I think intent is more important. The public didn't go to see the picture show they went to see the band I presume?
And as you say it's more of an oversight on their behalf.
In one of my roles some years back, I worked for a publishing company in London - we need images for our websites all the time, and they would not pay for any wanted me to take them from other sites - they would trawl google etc, get some URLs and tell me that's the images they wanted alongside their news story.
I used to record off the radio as a child, breaking copyright as I am sure most kids did.
A lot of people submit shots on DPC of copyrighted buildings, logos etc - but don't have a problem with it.
My Neon challenge entry has a huge Copyright infringement on it and I too didn't even think twice before submitting it - not out of ignorance, but simply because it never occurred to me - so i requested a DQ on my own pic.
What I am trying to say is that it happens a lot without any malice intent. |
I would like to comment on each of your points...
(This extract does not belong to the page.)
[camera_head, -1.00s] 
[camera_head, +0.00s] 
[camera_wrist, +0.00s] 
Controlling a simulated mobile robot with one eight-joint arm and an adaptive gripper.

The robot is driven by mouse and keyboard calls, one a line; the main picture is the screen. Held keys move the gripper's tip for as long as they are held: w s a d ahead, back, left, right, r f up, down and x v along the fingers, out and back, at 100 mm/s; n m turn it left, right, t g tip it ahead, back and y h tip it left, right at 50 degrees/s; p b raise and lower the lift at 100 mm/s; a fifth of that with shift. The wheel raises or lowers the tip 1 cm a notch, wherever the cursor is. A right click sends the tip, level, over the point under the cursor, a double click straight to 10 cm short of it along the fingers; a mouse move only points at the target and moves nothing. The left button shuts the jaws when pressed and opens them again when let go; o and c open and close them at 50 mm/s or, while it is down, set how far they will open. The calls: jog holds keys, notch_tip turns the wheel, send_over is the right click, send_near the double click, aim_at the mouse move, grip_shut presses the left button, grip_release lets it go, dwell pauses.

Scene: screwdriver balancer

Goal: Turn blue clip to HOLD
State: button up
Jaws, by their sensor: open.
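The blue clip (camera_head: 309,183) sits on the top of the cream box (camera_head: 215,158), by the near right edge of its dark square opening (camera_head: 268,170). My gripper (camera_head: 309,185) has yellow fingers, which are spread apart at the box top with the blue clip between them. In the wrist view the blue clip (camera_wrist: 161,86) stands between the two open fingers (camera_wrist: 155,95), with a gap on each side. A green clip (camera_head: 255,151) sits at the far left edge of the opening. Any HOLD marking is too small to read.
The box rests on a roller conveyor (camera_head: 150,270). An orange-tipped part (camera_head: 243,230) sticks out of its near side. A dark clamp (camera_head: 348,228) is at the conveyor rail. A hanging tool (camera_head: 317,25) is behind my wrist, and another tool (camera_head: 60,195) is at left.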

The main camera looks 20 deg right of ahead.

1. If that band was playing muic written by other groups without those groups permission, famous or not, they would be liable for monetary compensation. In the case of the montage, that was put together as an enhancement to their show as such, they should have requested permission to use those images or purchased the rights to use those images. That is a fairly cut and dry situation. This would be something for a court to decide.
2. The publishing company you worked for should be held liable for the theft of other people's work. Just as they would/should be held liable for using illegal copies of software or if the company stole all of the hardware they did their publishing on. If I had discovered my own work being used in such a fasion, I would confirm that there was an archive of the page on the Internet Archive web-site and then proceed with a copyright infringement letter, prepared by an attorney.
3. Recording music/information off the radio is considered 'Fair Use' in the United States and is allowed. You just can't go and start selling those copies anywhere, that would break the fair use provisions in Copy Right law.
4. I don't believe that a building can be copy right protected, perhaps the blue prints, but those most often become a matter of public record as anyone can go down and request blue prints from city offices. (At least from what I understand.) Unless the laws changed yesterday there is very little legally binding that would exclude someone from photographing any building, anywhere. Those include posted "No Photography" signs just to name one.
5. Your neon entry is a photo of a time and a place, it would be a real stretch to make it an illegal copyright infringing work. I suppose if you printed it out large enough and attached it to enough places in a building and attempted to represent yourself as the company/place that the sign depicts, you could be held liable for something, but a straight image of something placed in public view should never be considered copyright infringement. If that was the case... This would be a really messed up world.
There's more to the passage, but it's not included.